Entwicklung des Landschaftszerschneidungsgrads

 

Hintergrund und Methodik zur Ermittlung des Zerschneidungsgrads


Wir stellen Ihnen hier die Ergebnisse des Projekts "Landschaftszerschneidung in Baden-Württemberg" vor. Im Jahr 2000 wurde das Projekt von der Akademie für Technikfolgenabschätzung initiiert und in Kooperation mit der LUBW (ehemals Landesanstalt für Umweltschutz Baden-Württemberg) und dem Institut für Landschaftsplanung und Ökologie der Universität Stuttgart durchgeführt.

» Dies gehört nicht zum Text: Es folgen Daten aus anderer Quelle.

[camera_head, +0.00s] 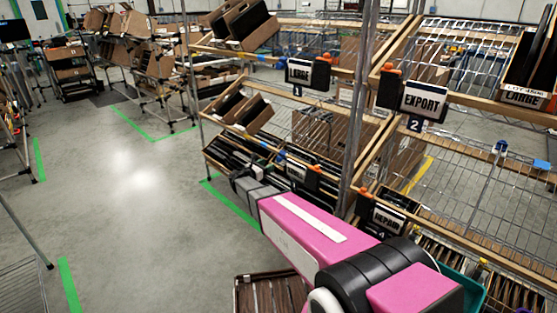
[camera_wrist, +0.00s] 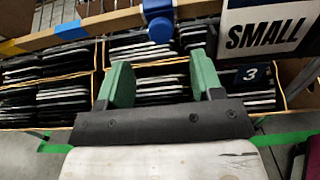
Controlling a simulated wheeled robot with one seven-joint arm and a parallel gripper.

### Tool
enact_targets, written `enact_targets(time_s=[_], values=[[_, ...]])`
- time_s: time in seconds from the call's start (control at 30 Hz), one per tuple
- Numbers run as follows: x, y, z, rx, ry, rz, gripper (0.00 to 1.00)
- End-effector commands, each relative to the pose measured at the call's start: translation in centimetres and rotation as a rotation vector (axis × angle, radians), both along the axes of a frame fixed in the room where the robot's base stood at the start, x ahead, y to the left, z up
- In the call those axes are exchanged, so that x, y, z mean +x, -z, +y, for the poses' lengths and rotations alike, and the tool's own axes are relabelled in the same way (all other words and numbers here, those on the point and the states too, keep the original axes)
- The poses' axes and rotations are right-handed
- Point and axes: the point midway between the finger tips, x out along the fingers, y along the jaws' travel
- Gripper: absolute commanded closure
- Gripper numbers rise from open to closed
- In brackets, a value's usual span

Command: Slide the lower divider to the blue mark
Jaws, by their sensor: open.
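In the wrist view my gripper (camera_wrist: 162,75) is open, its two green fingers apart with nothing between the tips. A blue clip with a round knob (camera_wrist: 160,28) hangs on the wooden rail just past the fingertips, roughly centred between them and apart from them. I cannot tell for sure whether it belongs to the lower divider. A flat blue mark (camera_wrist: 72,30) is on the rail, left of the clip. A SMALL sign (camera_wrist: 268,30) with a 3 is at right. In the head view, the lower rail has a blue patch (camera_head: 279,154); my fingers are too small to make out.
Dark thin items (camera_wrist: 62,95) fill cartons behind and below the rail. A steel upright (camera_head: 360,110) stands close to my arm. LARGE (camera_head: 299,72) and EXPORT (camera_head: 424,100) signs hang higher. A brown crate (camera_head: 243,295) stands below my arm. The floor (camera_head: 130,210) at left is clear.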

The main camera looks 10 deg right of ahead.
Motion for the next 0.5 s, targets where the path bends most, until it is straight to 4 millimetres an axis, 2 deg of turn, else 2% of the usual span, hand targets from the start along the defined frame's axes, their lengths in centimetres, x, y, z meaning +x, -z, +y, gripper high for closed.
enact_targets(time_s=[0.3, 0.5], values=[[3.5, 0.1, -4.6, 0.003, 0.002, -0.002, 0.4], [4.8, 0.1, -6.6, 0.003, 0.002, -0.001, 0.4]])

Ziel war, eine Methode zu entwickeln, mit der der Grad der Zerschneidung eines definierten Gebietes berechnet werden kann. Die Berechnungen sollten soweit standardisiert werden, dass sie als Grundlage für die Berechnungen der Landschaftszerschneidung in Baden-Württemberg zu jedem beliebigen Zeitpunkt dienen können. Zusätzlich konnten mit dieser Methode - vom aktuellen, digitalen Datenstand ausgehend - durch Digitalisierung von Karten auch frühere Zeitschnitte dargestellt werden. So entstand eine Zeitreihe der Entwicklung des Zerschneidungsgrades. Es wurden Auswertungen für unterschiedliche administrative und naturräumliche Einheiten durchgeführt.

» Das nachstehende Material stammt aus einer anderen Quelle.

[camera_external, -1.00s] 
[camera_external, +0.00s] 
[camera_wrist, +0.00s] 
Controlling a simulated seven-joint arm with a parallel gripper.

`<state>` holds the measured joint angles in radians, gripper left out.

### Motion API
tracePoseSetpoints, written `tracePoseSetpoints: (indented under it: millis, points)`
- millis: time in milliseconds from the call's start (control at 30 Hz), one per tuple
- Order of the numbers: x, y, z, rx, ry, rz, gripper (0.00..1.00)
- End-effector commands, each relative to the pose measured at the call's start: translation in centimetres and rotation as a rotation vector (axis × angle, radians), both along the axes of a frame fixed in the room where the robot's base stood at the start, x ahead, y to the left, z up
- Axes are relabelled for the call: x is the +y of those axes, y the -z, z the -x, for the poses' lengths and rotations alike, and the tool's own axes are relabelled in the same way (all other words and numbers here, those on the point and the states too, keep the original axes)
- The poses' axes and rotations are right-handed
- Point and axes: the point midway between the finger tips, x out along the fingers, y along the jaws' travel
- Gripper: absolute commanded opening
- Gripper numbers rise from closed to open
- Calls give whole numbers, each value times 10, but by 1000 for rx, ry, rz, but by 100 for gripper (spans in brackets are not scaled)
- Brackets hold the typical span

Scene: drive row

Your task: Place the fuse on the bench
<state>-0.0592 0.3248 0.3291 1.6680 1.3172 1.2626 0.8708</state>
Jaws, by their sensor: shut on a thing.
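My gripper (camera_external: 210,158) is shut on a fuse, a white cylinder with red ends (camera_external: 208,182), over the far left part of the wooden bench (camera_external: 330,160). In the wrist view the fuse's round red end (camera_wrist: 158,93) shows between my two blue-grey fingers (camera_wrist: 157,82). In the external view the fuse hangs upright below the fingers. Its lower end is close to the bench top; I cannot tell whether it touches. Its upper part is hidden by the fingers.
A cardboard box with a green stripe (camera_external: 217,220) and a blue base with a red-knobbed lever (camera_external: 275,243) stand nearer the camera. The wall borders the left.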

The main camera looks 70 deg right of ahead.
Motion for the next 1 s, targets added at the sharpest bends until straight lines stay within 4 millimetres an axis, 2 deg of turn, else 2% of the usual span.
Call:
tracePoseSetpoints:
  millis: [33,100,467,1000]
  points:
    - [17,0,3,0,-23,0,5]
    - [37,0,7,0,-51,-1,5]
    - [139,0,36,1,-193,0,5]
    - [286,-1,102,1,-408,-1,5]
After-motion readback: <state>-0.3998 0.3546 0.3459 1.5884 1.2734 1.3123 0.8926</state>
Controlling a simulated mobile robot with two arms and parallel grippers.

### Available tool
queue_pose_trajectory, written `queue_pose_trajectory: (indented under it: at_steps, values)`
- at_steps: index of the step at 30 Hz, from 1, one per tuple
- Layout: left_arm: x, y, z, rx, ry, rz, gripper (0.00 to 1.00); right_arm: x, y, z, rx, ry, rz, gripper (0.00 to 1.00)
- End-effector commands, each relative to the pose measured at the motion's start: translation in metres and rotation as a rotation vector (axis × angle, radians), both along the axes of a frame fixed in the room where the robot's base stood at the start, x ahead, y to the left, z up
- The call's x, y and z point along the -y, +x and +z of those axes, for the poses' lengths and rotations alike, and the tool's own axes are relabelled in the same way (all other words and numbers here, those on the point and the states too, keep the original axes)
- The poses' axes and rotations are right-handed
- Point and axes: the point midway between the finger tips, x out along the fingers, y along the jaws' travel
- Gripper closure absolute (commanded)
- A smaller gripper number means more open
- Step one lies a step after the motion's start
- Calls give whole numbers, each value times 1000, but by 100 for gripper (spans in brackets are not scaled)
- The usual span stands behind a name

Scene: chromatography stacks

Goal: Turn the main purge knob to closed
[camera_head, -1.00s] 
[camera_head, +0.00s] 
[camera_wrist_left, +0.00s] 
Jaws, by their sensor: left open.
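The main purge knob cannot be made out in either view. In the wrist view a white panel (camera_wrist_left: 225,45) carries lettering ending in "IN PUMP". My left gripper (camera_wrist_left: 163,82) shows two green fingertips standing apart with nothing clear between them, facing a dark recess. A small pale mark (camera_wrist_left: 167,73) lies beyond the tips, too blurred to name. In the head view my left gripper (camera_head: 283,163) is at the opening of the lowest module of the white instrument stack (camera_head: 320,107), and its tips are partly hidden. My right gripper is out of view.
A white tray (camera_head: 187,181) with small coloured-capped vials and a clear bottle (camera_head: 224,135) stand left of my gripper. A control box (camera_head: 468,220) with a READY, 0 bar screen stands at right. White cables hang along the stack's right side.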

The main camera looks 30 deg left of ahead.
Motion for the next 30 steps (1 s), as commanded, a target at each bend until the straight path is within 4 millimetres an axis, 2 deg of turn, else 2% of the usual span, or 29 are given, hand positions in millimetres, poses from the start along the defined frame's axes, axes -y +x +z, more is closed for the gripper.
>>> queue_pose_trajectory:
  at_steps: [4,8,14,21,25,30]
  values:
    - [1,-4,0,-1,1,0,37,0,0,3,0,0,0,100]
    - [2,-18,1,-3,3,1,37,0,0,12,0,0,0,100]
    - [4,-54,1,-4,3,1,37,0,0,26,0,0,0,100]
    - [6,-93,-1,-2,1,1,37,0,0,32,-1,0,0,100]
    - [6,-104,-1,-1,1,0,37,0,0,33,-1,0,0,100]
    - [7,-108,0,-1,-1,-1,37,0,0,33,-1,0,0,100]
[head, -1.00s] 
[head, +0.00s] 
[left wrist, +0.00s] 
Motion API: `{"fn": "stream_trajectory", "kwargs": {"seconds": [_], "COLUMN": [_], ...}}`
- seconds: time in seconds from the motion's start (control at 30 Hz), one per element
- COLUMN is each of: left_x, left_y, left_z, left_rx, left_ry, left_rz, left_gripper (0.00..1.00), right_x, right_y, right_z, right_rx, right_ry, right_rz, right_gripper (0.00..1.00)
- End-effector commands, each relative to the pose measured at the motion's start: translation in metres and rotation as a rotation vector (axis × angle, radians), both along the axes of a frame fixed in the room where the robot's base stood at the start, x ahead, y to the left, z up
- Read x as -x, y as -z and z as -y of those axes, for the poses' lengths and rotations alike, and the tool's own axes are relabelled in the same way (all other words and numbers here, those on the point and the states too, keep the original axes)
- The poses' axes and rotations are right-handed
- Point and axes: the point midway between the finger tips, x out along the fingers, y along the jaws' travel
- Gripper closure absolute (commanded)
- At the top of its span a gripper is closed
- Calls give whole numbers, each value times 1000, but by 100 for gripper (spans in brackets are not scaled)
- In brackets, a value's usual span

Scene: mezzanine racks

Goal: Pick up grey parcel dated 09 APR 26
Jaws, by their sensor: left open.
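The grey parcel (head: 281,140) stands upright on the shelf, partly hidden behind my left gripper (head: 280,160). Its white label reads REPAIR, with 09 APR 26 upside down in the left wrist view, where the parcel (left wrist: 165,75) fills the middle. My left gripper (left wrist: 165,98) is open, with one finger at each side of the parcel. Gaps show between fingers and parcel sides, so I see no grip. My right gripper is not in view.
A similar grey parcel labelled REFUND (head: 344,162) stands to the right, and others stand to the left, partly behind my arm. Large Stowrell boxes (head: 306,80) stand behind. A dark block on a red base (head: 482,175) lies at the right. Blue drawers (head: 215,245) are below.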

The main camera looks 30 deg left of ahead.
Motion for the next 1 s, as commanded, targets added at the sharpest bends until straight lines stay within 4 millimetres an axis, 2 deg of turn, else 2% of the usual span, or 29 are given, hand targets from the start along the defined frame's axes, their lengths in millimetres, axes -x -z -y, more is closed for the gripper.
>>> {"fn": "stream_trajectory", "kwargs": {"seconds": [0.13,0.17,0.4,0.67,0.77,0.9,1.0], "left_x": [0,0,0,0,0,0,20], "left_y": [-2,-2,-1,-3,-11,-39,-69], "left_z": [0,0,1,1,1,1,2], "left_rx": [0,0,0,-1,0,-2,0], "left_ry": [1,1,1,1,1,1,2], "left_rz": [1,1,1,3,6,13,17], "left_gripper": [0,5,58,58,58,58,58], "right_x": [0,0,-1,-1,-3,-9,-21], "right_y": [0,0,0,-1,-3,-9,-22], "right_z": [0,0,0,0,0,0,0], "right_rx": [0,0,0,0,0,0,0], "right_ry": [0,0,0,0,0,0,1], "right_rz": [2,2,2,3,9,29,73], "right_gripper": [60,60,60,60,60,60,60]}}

Zur Ermittlung des Zerschneidungsgrads wurden linienhafte und flächenhafte Infrastrukturdaten des Amtlichen Topographisch Kartographischen Informationssystems (ATKIS DLM 25) im Maßstab 1:25 000 herangezogen. Als trennende Objekte wurden eingestuft:

  • Straßen (Bundesautobahnen, Bundes-, Landes-, Kreis- sowie Gemeindestraßen)
  • Schienen
  • Flüsse ab einer Breite von 6 m
  • Seen
  • Siedlungen

Diese Geometrie unterscheidet sich von der Geometrie der Unzerschnittenen Verkehrsarmen Räume über 100 km² Größe (UZVR100). Hauptunterschied ist die Verkehrsstärke, die hier nicht mit einfließt. Des Weiteren werden hier Flüsse und Seen mit einbezogen, die wiederum bei der UZVR100-Geometrie nicht berücksichtigt werden.

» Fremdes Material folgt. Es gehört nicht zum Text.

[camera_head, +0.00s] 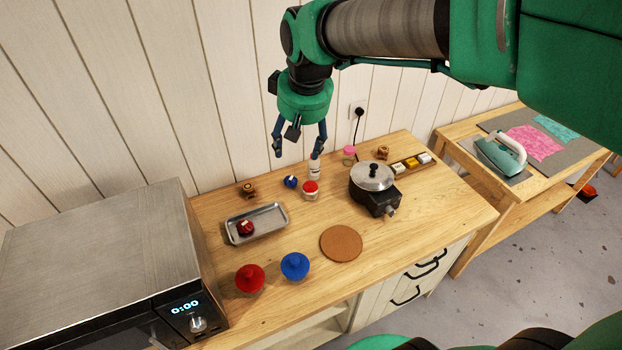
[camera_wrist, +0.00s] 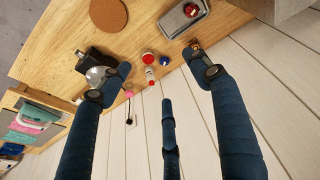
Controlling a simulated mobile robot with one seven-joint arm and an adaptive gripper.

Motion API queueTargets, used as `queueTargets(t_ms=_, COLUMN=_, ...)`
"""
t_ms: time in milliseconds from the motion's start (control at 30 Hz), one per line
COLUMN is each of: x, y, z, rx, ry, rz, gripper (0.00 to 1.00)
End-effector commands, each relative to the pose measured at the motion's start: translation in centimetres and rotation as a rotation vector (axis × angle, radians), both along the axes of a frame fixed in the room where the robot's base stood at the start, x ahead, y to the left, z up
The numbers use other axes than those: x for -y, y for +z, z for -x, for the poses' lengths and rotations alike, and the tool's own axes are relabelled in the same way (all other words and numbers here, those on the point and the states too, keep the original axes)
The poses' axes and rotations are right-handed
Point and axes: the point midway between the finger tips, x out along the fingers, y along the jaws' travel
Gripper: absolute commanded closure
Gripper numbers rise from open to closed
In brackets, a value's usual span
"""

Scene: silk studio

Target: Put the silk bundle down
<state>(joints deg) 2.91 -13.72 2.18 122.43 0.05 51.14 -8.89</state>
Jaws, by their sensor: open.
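A small dark red bundle (camera_head: 246,228), which looks like the silk bundle, lies in a grey metal tray (camera_head: 270,221) on the wooden worktop. The bundle (camera_wrist: 191,9) and the tray (camera_wrist: 172,24) also show at the top of the wrist view. My gripper (camera_head: 297,148) is open and empty, fingers spread and pointing down. It hangs above the back of the worktop, up and to the right of the tray in the head view, clear of the bundle. In the wrist view its fingers (camera_wrist: 163,78) have nothing between their tips.
A pot on a burner (camera_head: 373,180) stands right of centre. A red-lidded jar (camera_head: 310,190), a white bottle (camera_head: 314,170) and a small blue item (camera_head: 290,182) stand below my gripper. Red (camera_head: 250,277) and blue (camera_head: 295,266) knobbed objects are at the front, beside a round brown mat (camera_head: 341,243). A microwave (camera_head: 100,260) is left.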

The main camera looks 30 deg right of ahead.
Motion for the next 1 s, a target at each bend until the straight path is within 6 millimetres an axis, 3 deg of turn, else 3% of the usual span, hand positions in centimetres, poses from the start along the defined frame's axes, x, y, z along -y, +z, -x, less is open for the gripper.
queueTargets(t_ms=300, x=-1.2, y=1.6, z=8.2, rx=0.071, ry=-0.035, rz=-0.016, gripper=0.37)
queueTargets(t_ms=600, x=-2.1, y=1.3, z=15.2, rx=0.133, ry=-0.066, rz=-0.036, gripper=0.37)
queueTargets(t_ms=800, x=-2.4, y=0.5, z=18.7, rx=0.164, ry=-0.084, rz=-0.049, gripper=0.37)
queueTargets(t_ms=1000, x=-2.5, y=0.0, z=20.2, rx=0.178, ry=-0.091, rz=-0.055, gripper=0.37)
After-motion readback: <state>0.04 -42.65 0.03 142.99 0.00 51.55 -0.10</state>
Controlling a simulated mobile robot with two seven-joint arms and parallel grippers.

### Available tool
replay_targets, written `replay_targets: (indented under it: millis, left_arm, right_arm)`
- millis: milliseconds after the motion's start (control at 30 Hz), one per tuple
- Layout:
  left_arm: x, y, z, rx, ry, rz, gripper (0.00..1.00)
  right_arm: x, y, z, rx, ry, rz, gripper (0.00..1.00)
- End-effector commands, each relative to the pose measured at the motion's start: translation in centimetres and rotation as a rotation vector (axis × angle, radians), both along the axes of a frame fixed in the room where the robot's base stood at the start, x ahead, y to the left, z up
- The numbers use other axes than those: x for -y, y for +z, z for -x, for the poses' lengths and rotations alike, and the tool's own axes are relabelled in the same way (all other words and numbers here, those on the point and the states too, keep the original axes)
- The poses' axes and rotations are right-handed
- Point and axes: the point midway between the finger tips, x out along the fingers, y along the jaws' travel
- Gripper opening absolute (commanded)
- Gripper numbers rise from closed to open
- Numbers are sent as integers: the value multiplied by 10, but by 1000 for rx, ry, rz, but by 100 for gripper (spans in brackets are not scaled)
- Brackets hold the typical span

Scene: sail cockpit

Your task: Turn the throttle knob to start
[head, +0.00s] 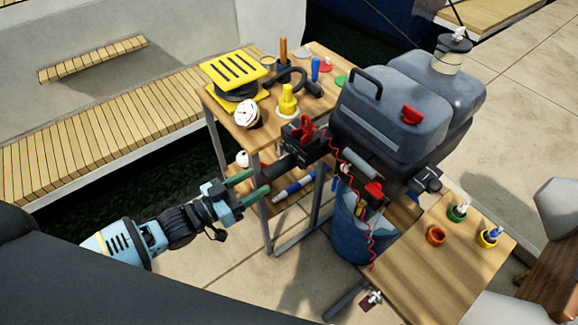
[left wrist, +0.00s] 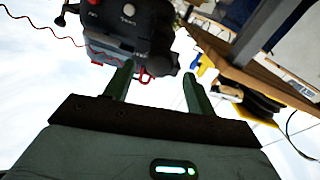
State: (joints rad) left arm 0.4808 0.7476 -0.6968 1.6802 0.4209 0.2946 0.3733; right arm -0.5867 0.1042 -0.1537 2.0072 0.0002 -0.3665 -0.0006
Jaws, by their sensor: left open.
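The grey outboard motor (head: 395,105) stands at the upper right in the head view. A black tiller arm reaches from it toward the left, ending in a dark grip (head: 286,164) that looks like the throttle knob. My left gripper (head: 259,182) is open and empty, with its green fingers pointing at the grip's end, just short of it. In the left wrist view, the fingers (left wrist: 158,70) stand apart below a black housing (left wrist: 130,28) with small white markings. A red part shows between the fingertips. I cannot read the knob's setting. My right gripper is not in view.
A wooden stand (head: 262,135) with a yellow-topped reel (head: 238,72) and several small items is behind the tiller. A blue bucket (head: 350,235) sits under the motor. A red coiled cord (head: 350,158) hangs beside the grip. A wooden table (head: 445,265) is at right.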

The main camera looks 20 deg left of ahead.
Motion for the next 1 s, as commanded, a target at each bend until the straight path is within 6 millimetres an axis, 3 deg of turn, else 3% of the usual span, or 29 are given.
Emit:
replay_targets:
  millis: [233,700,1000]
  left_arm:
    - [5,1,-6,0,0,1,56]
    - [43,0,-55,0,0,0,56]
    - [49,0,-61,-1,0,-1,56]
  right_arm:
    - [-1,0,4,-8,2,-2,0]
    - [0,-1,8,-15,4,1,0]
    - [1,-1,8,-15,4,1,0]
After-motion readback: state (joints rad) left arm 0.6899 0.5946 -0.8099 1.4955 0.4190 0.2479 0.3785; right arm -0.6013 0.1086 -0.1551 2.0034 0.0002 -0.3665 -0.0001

Die erarbeiteten Zerschneidungsgeometrien stehen der interessierten Öffentlichkeit sowie Planern über den Daten- und Kartendienst der LUBW als shapefiles zur Verfügung. Hinweise zur Handhabung der Daten sowie Details zur Methodik finden Sie unter Literatur und Internetquellen unter weiterführende Verweise.

Entwicklung der Landschaftszerschneidung in Baden-Württemberg seit 1930

 

Datengrundlage


Zur kartographischen Rekonstruktion der Entwicklung der Landschaftszerschneidung in Baden-Württemberg während der vergangenen sieben Jahrzehnte wurden Topographische Übersichtskarten von Baden-Württemberg im Maßstab 1:200 000 herangezogen.


Die Analyse wurde für 4 Zeitschnitte in der Vergangenheit mit folgenden Datengrundlagen durchgeführt:

  1. um 1989 auf der Grundlage der TÜK Baden-Württemberg (1 : 200 000)
  2. um 1977 auf der Grundlage der TÜK Baden-Württemberg (1 : 200 000)
  3. um 1966 auf der Grundlage der TÜK Baden-Württemberg (1 : 200 000)
  4. um 1930 auf der Grundlage der Karte des Deutschen Reiches (1 : 200 000)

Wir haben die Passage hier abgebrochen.